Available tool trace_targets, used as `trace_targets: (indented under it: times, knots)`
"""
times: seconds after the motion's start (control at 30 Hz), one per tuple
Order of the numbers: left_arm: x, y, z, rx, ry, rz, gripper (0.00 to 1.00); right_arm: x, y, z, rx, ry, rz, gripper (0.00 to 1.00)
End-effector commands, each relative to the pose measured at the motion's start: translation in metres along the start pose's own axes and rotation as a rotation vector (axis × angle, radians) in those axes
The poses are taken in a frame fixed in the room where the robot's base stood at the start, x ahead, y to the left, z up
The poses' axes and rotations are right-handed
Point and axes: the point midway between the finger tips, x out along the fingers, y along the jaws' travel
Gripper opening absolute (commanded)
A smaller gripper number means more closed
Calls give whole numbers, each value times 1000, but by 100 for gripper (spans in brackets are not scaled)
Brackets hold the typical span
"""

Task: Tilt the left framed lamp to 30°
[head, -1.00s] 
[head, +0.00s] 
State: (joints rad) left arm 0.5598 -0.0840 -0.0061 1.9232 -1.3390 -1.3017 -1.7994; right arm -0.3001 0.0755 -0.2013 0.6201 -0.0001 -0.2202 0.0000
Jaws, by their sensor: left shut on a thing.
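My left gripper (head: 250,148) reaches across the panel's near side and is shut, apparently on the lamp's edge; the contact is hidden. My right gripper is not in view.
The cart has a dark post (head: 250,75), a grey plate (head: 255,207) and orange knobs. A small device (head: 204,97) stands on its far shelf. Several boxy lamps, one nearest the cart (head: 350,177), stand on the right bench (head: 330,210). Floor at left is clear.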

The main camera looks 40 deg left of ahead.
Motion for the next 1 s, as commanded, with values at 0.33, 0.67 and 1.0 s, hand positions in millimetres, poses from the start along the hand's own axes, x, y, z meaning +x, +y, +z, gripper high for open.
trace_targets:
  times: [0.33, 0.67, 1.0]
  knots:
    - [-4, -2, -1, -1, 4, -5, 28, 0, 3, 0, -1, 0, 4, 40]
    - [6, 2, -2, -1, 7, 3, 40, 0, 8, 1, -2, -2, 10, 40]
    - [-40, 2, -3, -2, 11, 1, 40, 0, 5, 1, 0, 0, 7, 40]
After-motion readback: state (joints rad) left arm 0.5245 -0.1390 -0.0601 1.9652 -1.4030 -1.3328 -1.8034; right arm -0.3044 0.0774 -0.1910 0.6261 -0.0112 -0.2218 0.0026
----
> _Goal of the exercise_: Copy every line of the listing that includes the string "numbers".

> _Response to the task_:
Order of the numbers: left_arm: x, y, z, rx, ry, rz, gripper (0.00 to 1.00); right_arm: x, y, z, rx, ry, rz, gripper (0.00 to 1.00)
Calls give whole numbers, each value times 1000, but by 100 for gripper (spans in brackets are not scaled)

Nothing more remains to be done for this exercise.